Я потом упомянул это в повести. А через много лет написал об Афанасии Никитине и в «НГ» (см. номер от 26.08.10, «Подвиг разведчика, или Что Афанасий Никитин искал в Индии»).
Петров Алексей Федорович (род. 1931) – пляжный фотограф из Геленджика. История нашего знакомства поучительна, как иллюстрация к сказке Пушкина о попе и его работнике Балде. Вот и меня, как жадного попа, попутал бес дешевизны. В то лето (1982) захотелось мне отдохнуть на море. Я позвонил в Краснодар моему товарищу Петру Серафимовичу Макаренко, работавшему в краевой газете: что посоветуешь? Петя быстро откликнулся: приезжай, что-нибудь найдем. Я приехал, и вот какой вариант предложил Петя:
– Слушай, есть один мужик в Геленджике, замучил нас стихами, графоман.
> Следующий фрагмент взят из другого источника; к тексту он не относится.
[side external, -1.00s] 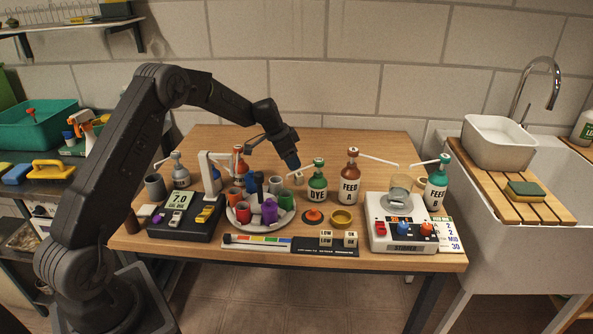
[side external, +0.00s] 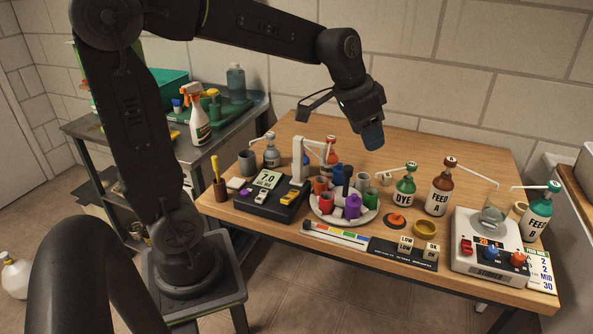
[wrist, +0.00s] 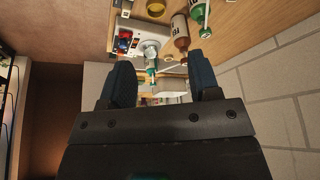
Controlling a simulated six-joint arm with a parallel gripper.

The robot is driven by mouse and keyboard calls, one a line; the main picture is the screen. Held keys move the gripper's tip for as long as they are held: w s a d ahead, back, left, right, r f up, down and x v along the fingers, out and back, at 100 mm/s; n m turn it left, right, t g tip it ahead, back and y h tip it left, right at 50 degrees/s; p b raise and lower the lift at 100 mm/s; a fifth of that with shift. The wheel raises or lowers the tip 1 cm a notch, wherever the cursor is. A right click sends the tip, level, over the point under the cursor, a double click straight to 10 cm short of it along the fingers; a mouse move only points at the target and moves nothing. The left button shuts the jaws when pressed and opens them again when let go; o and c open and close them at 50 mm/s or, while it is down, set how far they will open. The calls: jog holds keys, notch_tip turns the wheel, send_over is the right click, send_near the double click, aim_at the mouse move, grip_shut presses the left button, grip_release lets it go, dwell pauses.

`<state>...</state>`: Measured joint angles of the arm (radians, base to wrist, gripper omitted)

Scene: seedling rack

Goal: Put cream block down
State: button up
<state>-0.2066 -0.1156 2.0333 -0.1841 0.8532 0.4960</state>
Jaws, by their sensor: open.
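Two small cream blocks with dark lettering sit side by side on the black strip at the table's front: a left cream block (side external: 405,243) and a right cream block (side external: 431,251). A small pale piece (side external: 387,179) stands on the table between the cups and the green DYE bottle; I cannot tell what it is. My gripper (side external: 373,138) is in the air above the back of the table, clear of everything. In the wrist view its two dark blue fingers (wrist: 162,78) are apart, with nothing held between them. The cream blocks cannot be made out there.
The DYE bottle (side external: 404,188), FEED A bottle (side external: 440,194) and FEED B bottle (side external: 540,215) have long spouts. A white stirrer (side external: 488,247) stands front right. A round tray (side external: 316,213) holds several cups, beside a black meter (side external: 268,197). The table's back is clear.

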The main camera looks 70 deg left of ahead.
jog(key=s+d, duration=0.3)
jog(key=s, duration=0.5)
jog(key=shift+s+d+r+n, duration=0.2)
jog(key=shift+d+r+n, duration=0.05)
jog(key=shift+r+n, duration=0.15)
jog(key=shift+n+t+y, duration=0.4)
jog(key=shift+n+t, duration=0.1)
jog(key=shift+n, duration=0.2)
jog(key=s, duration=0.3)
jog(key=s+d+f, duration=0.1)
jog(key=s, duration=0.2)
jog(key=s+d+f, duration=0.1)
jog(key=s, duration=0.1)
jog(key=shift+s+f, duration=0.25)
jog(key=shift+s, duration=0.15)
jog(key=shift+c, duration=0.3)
Я с ним связался, сказал про тебя: едет писатель из Москвы, хочет отдохнуть на море и все такое, так он готов взять тебя на полный пансион, даже домашним вином будет поить, а ты посмотришь его стихи, обсудишь, посоветуешь… Я обещал дать подборку его стихов, которые ты отберешь. А?
На редакционной машине Петя привез меня в Геленджик, сдал с рук на руки Петрову и уехал. А я остался на две недели в уютном домике с садом, где жили Петров, его жена и мартышка, с которой любили фотографироваться на пляже отдыхающие.
Петров оказался постарше меня лет на восемь: сухонький, роста небольшого, бодрый, говорливый; жена много моложе (может, не первая).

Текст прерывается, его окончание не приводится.